Dalam uraian itu diharapkan pembaca mengetahui apa filsafat itu, sekalipun
belum lengkap. Dan dari situ akan dapat ditangkap apa itu pengetahuan filsafat.
Poedjawijatna (Pembimbing ke Alam Filsafat, 1974:11) mendefinisikan filsafat
sebagai sejenis pengetahuan yang berusaha mencari sebab yang sedalam-dalamnya
bagi segala sesuatu berdasarkan akal pikiran belaka. Hasbullah Bakry
(Sistematik Filsafat, 1971:11) mengatakan bahwa filsafat sejenis pengetahuan
yang menyelidiki segala sesuatu dengan mendalam mengenai ketuhanan, alam
semesta dan manusia, sehingga dapat menghasilkan pengetahuan tentang bagaimana
hakikatnya sejauh yang dapat dicapai akal manusia dan bagaimana sikap manusia
itu seharusnya setelah mencapai pengetahuan itu.

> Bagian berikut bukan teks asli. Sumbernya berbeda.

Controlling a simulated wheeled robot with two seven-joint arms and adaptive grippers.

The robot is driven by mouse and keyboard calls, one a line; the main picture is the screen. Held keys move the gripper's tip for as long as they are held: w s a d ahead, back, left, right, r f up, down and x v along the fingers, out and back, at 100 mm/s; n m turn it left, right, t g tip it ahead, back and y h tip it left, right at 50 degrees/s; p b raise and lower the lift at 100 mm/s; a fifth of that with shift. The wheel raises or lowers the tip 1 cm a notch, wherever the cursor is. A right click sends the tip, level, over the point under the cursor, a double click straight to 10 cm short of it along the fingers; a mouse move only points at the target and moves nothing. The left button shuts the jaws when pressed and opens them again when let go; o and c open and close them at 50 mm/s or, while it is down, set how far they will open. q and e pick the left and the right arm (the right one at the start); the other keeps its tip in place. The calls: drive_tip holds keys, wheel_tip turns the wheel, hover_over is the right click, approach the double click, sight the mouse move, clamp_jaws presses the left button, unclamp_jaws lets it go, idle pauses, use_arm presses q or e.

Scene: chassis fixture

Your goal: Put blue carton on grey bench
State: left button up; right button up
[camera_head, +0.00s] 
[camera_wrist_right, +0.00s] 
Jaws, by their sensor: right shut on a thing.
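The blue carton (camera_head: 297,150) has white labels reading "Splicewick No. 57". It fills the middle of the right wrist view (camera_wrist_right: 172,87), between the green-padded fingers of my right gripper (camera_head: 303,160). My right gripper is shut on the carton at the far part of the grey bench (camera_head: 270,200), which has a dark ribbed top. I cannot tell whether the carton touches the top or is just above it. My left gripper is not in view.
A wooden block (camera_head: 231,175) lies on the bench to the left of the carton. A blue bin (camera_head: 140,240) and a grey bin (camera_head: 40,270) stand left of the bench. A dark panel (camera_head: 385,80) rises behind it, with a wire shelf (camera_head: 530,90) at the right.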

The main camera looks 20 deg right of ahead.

Definisi Poedjawijatna dan Hasbullah Bakry menjelaskan satu
hal yang penting yaitu bahwa filsafat itu pengetahuan yang diperoleh dari
berpikir. Ciri khas filsafat ialah ia diperoleh dengan berpikir dan hasilnya
berupa pemikiran (yang logis tetapi tidak empiris). Apa yang diingatkan oleh
Hatta dan Langeveld memang ada benarnya. Kita sebenarnya tidak cukup hanya mengatkan
filsafat itu hasil pemikiran yang tidak empiris, karena pernyataan itu memang
belum lengkap. Bertnard Russel menyatakan bahwa filsafat adalah the atemp
to answer ultimate question critically (Joe Park, Selected Reading in the
Philosophy of Education, 1960:10). D. C. Mulder (Pembimbing ke Dalam Ilmu
Filsafat, 1966: 10) mendefinisikan filsafat sebagai pengetahuan teoritis
tentang susunan kenyataan sebagai keseluruhan. William james (Encyclopedia of
Philosophy, 1967:219) menyimpulkan bahwa filsafat ialah a collective name
for question which have asked them. Namun dengan mengatakan bahwa filsafat
ialah hasil pemikiran yang hanya logis, kita telah menyebutkan intisari
filsafat. Pengetahuan filsafat ialah pengetahuan logis dan tidak empiris.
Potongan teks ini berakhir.